La «délinquance» de l’Etat du Sénégal
En effet, l’Etat du Sénégal est considéré comme «un grand délinquant» dans cette affaire pour avoir signé des conventions internationales, pris des engagements au niveau des Nations Unies pour le respect des objectifs de développement durable (ODD) et les fouler au pied par la suite. «Le 25 septembre 2015, un nouvel ensemble d’objectifs mondiaux pour éradiquer la pauvreté, protéger la planète et garantir la prospérité pour tous, a été adopté dans le cadre d’un nouveau programme de développement durable. Chaque objectif a des cibles à atteindre d’ici les 15 prochaines années», nous apprennent les Nations unies. Au moment où le monde entier abandonne les énergies fossiles, le Sénégal s’engage à construire la centrale à charbon de Sendou dont l’impact environnemental est incommensurable. Non seulement la pollution de l’air peut avoir des méfaits sur la santé, mais les rejets d’eaux chaudes, des polluants dangereux détruisent l’écosystème marin et la biodiversité. Ce qui a forcément des impacts négatifs sur la pêche artisanale.
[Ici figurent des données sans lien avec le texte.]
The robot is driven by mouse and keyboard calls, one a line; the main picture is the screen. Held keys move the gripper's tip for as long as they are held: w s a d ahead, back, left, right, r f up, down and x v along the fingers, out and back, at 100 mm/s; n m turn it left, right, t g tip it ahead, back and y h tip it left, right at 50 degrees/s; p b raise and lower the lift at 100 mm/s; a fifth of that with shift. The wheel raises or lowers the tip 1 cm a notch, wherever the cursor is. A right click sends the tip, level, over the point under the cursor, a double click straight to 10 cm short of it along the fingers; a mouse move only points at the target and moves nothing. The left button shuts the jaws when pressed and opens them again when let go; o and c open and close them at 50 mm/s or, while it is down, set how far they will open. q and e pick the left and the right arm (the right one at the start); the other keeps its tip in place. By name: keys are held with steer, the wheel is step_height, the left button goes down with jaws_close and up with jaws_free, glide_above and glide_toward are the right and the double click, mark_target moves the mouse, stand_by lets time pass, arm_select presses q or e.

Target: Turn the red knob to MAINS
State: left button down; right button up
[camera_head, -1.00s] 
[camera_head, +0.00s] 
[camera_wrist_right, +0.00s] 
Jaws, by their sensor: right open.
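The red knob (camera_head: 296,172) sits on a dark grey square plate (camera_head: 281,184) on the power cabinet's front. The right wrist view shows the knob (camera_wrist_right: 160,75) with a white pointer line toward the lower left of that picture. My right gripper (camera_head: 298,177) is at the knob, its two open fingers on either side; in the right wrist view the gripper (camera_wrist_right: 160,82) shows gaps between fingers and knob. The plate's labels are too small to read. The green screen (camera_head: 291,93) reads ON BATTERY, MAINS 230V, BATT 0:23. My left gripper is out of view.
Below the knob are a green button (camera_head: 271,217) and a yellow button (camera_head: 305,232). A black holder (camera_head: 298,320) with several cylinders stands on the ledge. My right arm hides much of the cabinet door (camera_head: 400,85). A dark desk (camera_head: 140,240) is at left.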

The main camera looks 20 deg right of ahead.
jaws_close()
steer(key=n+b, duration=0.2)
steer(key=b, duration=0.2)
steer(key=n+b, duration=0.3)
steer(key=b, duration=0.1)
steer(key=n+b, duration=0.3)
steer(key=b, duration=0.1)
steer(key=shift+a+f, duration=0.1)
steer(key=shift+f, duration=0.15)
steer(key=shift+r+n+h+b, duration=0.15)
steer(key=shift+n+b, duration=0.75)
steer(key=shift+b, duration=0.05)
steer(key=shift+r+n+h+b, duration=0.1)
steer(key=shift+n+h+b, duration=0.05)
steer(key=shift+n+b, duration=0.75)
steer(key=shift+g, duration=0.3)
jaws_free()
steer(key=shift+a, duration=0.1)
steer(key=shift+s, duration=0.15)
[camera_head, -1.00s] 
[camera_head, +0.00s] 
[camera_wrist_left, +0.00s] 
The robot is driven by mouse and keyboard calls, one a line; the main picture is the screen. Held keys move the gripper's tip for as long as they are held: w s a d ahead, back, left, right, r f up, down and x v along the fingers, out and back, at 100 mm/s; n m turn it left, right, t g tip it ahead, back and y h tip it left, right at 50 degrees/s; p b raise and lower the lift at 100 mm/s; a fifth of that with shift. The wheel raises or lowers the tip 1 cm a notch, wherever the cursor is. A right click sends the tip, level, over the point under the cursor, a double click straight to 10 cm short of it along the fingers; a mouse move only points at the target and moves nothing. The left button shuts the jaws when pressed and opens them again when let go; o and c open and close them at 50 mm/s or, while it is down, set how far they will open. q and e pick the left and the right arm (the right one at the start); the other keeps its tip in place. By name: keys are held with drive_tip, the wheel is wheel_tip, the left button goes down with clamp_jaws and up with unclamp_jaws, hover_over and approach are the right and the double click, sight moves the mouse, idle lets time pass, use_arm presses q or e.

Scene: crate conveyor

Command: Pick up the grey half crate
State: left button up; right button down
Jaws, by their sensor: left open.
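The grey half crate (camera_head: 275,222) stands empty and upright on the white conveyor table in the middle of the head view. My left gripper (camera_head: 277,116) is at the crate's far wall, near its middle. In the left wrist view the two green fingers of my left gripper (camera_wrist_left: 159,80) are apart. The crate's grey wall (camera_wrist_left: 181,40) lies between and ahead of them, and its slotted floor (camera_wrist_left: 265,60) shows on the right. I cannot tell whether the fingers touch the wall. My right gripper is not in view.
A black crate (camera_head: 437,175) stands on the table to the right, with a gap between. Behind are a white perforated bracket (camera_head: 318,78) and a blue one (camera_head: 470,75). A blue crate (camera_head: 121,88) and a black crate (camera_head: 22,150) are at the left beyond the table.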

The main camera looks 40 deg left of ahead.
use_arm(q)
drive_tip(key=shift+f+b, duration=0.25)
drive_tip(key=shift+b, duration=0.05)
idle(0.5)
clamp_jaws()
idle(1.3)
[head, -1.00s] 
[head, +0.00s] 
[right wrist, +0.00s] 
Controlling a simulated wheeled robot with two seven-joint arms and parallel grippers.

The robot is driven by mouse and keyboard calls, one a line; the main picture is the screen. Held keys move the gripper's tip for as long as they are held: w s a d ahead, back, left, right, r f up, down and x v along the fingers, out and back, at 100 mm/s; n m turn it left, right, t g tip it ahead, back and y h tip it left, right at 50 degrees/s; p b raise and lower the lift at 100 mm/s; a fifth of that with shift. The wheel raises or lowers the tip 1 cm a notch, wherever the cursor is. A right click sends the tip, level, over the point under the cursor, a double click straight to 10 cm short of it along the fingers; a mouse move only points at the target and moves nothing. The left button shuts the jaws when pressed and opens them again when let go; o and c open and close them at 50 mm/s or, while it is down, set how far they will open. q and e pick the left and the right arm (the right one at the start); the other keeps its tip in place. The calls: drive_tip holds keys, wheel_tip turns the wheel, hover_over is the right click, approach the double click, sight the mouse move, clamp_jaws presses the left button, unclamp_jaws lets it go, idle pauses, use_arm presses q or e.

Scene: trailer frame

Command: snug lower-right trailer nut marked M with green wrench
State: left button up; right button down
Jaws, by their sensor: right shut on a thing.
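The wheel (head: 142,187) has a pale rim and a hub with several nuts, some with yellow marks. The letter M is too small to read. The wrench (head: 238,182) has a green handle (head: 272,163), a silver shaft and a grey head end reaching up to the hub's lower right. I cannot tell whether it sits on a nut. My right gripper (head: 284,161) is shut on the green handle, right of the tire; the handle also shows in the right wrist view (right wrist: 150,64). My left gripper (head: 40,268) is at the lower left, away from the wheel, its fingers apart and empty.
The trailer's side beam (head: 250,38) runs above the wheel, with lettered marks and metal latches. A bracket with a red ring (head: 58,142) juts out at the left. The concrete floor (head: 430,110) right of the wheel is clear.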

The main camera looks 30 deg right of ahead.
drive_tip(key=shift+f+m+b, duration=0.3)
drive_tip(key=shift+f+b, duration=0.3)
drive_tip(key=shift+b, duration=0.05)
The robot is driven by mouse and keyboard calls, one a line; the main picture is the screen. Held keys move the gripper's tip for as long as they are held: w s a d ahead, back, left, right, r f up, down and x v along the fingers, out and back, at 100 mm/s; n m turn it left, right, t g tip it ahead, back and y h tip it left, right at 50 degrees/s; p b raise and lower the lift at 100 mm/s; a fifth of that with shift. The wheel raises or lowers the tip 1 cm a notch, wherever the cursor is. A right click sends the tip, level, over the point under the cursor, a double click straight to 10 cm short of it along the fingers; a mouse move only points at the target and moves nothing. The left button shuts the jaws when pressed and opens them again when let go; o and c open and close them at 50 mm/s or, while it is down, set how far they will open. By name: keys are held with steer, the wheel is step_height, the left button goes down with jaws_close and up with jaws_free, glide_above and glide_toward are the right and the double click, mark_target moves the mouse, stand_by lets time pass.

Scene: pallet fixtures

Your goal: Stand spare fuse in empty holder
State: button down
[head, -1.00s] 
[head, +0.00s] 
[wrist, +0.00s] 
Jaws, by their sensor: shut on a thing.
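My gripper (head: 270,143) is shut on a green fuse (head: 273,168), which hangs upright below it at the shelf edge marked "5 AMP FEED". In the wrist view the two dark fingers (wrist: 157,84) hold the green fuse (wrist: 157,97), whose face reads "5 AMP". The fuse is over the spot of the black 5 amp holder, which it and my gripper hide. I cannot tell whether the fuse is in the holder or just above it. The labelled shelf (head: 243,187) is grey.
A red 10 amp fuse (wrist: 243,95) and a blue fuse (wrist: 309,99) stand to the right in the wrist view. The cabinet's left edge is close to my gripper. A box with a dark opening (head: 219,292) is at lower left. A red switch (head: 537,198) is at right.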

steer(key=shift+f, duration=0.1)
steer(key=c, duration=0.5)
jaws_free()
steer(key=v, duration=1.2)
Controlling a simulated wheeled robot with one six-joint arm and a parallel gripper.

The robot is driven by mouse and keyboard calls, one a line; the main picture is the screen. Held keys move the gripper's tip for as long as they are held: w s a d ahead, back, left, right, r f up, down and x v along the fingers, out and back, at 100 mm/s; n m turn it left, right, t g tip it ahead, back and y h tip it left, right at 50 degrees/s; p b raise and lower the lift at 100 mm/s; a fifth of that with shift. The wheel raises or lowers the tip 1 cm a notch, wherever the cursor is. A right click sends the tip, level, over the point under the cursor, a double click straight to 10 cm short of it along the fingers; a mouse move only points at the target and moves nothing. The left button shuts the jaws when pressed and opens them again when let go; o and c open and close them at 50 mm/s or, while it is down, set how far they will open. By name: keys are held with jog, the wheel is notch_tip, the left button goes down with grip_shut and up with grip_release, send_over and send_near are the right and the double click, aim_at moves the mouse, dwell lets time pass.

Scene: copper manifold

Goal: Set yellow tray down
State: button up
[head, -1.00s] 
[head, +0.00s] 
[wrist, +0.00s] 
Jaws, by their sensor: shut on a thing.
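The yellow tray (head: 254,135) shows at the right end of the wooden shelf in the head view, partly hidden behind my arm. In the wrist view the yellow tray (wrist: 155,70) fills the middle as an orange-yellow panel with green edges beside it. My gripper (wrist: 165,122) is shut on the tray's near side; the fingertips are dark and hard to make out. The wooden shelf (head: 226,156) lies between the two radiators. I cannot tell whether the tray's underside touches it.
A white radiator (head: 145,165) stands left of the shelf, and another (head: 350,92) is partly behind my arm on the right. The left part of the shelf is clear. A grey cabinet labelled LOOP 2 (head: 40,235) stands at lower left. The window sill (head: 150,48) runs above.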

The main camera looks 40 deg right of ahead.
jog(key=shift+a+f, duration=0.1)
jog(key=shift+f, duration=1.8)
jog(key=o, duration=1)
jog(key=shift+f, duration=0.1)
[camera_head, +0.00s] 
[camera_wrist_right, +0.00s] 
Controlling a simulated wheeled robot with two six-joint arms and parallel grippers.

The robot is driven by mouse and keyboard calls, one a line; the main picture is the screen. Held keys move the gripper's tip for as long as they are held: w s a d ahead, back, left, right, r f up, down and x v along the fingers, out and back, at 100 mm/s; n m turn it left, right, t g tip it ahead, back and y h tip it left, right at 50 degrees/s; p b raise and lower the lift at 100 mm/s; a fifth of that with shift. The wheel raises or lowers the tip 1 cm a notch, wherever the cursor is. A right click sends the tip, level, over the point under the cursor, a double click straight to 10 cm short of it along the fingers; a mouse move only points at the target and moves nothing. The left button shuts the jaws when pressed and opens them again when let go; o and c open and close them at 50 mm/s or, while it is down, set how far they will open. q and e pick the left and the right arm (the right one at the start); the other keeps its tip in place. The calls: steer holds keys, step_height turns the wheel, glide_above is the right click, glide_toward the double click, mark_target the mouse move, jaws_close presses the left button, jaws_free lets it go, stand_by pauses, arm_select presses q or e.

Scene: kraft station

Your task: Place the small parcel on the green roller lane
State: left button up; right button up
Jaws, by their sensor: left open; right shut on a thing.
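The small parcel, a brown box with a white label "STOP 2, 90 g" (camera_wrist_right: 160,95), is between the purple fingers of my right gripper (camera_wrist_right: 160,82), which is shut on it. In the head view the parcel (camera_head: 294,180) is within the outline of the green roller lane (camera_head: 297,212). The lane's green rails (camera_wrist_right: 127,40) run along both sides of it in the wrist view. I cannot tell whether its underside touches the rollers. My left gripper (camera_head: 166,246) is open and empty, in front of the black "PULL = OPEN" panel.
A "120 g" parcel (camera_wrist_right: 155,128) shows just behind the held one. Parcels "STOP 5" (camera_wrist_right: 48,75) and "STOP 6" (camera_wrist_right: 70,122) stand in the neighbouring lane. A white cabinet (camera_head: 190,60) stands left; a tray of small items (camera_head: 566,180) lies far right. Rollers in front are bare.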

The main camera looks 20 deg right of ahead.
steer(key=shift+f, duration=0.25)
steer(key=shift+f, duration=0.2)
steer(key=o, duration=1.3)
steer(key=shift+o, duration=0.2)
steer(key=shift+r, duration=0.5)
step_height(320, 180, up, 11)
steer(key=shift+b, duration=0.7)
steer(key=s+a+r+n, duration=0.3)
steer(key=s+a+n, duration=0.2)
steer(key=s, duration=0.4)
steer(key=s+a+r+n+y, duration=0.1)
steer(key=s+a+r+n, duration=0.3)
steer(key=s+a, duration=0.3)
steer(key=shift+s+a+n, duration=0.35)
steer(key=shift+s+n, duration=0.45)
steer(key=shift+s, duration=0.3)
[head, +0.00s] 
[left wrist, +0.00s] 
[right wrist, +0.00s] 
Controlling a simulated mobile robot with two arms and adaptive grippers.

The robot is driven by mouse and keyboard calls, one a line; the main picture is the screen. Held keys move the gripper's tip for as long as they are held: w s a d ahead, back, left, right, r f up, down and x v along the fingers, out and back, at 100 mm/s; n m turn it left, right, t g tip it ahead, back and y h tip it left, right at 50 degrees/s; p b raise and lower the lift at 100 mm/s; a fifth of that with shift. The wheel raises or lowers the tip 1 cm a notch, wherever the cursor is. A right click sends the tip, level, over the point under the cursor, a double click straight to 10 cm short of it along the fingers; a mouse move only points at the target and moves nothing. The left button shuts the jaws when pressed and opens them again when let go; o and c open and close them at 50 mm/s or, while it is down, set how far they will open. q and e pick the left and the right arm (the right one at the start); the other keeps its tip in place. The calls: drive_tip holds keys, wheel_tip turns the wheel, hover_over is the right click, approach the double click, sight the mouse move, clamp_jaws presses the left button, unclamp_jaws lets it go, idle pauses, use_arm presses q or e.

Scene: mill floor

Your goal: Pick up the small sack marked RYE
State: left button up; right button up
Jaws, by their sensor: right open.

Il y a aussi que les émissions de gaz à effet de serre contribuent pour beaucoup aux changements climatiques en occasionnant le réchauffement de la planète, mais aussi l’érosion côtière. Pour tout ceci, Ibrahima Diagne estime que si un Etat n’est pas dans la légalité, il s’inscrit dans la délinquance.
Le projet de la JAFZA risque de percer l’abcès
Par ailleurs, le projet de construction de la Zone économique spéciale (ZES) prévu par le gouvernement du Sénégal, en partenariat avec le Jebel Ali Free Zone Authority (Jafza) de Dubaï, dans le périmètre compris entre Diamniadio et Bargny vient rajouter à la menace de disparition qui pèse sur la ville de Bargny où est prévu un port sur une superficie de 1250 hectares. En effet, cette zone Economique Spéciale dont l’investissement est tablé à 800 millions de dollars, soit 400 milliards FCFA, devra comprendre une zone industrielle et une zone franche commerciale avec d’importantes infrastructures dont un port moderne minéralier à Bargny. Le projet bénéficie déjà d’une réserve foncière de plus de 10 000 hectares. Le glas a dès lors sonné pour la ville de Bargny qui n’a cessé depuis un certain temps de recevoir les coups de boutoir des vagues.